Читаем Письма, 1926-1969 полностью

Ясперс читал практически все, написанное Арендт. Ее писательский талант он сравнивал с талантом Лессинга (332), смелость ее суждений считал визионерской, а стремление к безоговорочной истине – образцовым. «Истоки тоталитаризма» он считал поистине великой работой, определяющей взгляды эпохи. В «глубине политических взглядов и мастерстве исполнения» (327) ее смогла превзойти только работа об американской революции. «Восхищают Твой взгляд на суть политической свободы и Твое мужество» (327). Но и за пределами ее работ ему нравилась ее независимость, свобода, способность не подчиняться влиянию идеологии и политической власти. В этом он видел ее главное качество как философа. Она не хотела быть философом, но он считал это «шуткой» (363), шуткой, которая, однако, внушала ему опасения, в том числе в отношении ее трудов.

Еще во время работы над диссертацией Арендт, Ясперс, как педантичный педагог, требовал от нее «невероятной тщательности» (10).

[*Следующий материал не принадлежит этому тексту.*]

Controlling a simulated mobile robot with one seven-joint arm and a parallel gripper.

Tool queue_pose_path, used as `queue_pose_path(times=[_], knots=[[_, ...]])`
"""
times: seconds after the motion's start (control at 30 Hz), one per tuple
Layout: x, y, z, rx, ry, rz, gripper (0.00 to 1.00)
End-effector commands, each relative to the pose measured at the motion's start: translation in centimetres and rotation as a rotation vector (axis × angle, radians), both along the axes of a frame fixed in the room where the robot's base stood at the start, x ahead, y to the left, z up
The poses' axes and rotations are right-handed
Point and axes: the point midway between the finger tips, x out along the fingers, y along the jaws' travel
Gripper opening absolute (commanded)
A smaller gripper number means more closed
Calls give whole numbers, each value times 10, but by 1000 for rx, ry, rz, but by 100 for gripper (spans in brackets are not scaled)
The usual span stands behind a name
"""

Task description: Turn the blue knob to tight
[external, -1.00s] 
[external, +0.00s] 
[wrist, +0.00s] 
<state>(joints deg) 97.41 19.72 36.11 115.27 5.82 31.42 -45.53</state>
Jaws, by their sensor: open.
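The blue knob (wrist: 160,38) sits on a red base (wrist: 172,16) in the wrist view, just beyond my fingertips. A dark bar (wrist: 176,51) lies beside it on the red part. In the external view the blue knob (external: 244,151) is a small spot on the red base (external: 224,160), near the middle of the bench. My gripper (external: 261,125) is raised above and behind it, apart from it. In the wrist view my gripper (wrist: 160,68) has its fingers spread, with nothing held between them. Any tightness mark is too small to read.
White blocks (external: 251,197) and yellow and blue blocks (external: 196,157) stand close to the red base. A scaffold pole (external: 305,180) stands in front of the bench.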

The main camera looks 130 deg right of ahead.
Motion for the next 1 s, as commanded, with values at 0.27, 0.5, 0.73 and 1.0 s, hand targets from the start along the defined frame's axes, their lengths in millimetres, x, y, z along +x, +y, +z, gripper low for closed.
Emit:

После войны он иногда просил ее «быть точнее в отношении истории и не поддаваться умозрениям» (41), переводить «видение на язык доказуемого» (41). «Ваш гегельянский образ мысли» (41), «что-то от прежних „тотальных“, обоснованных взглядов на историю» (100), которые всегда наделяют историю «осколками лживого величия» (100). Ему казалось, она не замечает «величие „просвещения“» (134). В отношении «Тоталитаризма» его беспокоило, что Арендт «то и дело, вероятно, касается границ догмы» (217). За всем этим скрывалось напоминание о методологической рефлексии. Поэтому он снова и снова советовал изучать Макса Вебера. Несмотря на все похвалы, Ясперс никогда не исключал возможной опасности, что «в свете высочайших стандартов тень, брошенная на Вас, станет заметнее» (134). В запланированной им книге об Арендт, Ясперс, вероятно, описал бы эту тень со всем свойственным ему упорством. Она это знала. И потому испытала облегчение, когда он отказался от работы над книгой, от мысли о которой она «краснела от смущения и бледнела от страха» (356).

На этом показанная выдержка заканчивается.